Sharad Agarwal, Microsoft Research
As cloud services grow to span more and more globally distributed datacenters, there is an increasingly urgent need for automated mechanisms to place application data across these datacenters. This placement must deal with business constraints such as WAN bandwidth costs and datacenter capacity limits, while also minimizing user-perceived latency. The task of placement is further complicated by the issues of shared data, data inter-dependencies, application changes and user mobility. We document these challenges by analyzing month-long traces from Microsoft’s Live Messenger and Live Mesh, two large-scale commercial cloud services. To address these challenges, we present the Volley system. Cloud services make use of Volley by submitting logs of datacenter requests. Volley analyzes the logs using an iterative optimization algorithm based on data access patterns and client locations, and outputs migration recommendations back to the cloud service. To scale to the data volumes of cloud service logs, Volley is designed to work in SCOPE, a scalable MapReduce-style platform; this allows Volley to perform over 400 machine-hours worth of computation in less than a day. We evaluate Volley on the month-long Live Mesh trace, and we find that, compared to a state-of-the-art heuristic that places data closest to the primary IP address that accesses it, Volley simultaneously reduces datacenter capacity skew by over 2X, reduces inter-datacenter traffic by over 1.8X and reduces 75th percentile user-latency by over 30%.

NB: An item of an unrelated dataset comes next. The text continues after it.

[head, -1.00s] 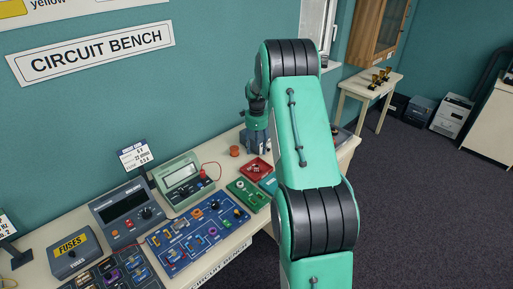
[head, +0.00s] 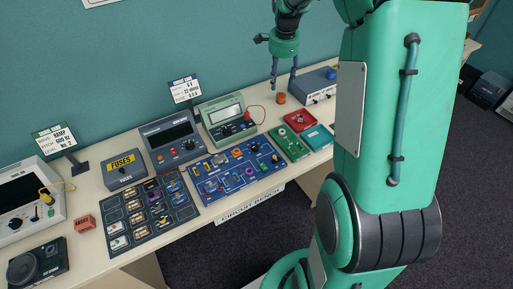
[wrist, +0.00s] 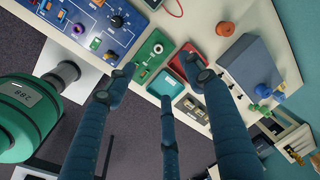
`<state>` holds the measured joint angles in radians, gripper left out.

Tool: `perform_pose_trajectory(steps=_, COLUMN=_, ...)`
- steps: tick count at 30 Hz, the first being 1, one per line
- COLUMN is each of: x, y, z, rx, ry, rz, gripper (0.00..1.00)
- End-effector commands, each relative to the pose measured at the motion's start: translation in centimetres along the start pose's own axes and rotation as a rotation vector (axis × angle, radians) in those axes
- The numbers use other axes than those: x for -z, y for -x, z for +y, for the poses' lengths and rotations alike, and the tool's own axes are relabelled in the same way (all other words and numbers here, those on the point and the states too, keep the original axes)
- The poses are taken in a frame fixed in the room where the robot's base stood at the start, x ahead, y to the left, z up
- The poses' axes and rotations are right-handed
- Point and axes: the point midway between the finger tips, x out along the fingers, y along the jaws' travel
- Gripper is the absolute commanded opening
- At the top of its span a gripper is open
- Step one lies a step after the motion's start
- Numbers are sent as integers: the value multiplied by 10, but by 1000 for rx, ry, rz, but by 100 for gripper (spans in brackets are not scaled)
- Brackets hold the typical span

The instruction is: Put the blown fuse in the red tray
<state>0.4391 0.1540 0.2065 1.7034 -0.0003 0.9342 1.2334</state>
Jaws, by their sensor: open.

Sharad Agarwal is a researcher in the Networking Research Group at Microsoft Research. His research has recently focused on geographically scaling datacenter services and he works closely with some of Microsoft’s online properties. Prior to the last 5 years at MSR, he spent 2 years at Sprint Research Labs working on routing and traffic management systems for IP backbones. Sharad has a PhD, MS and BS from UC Berkeley.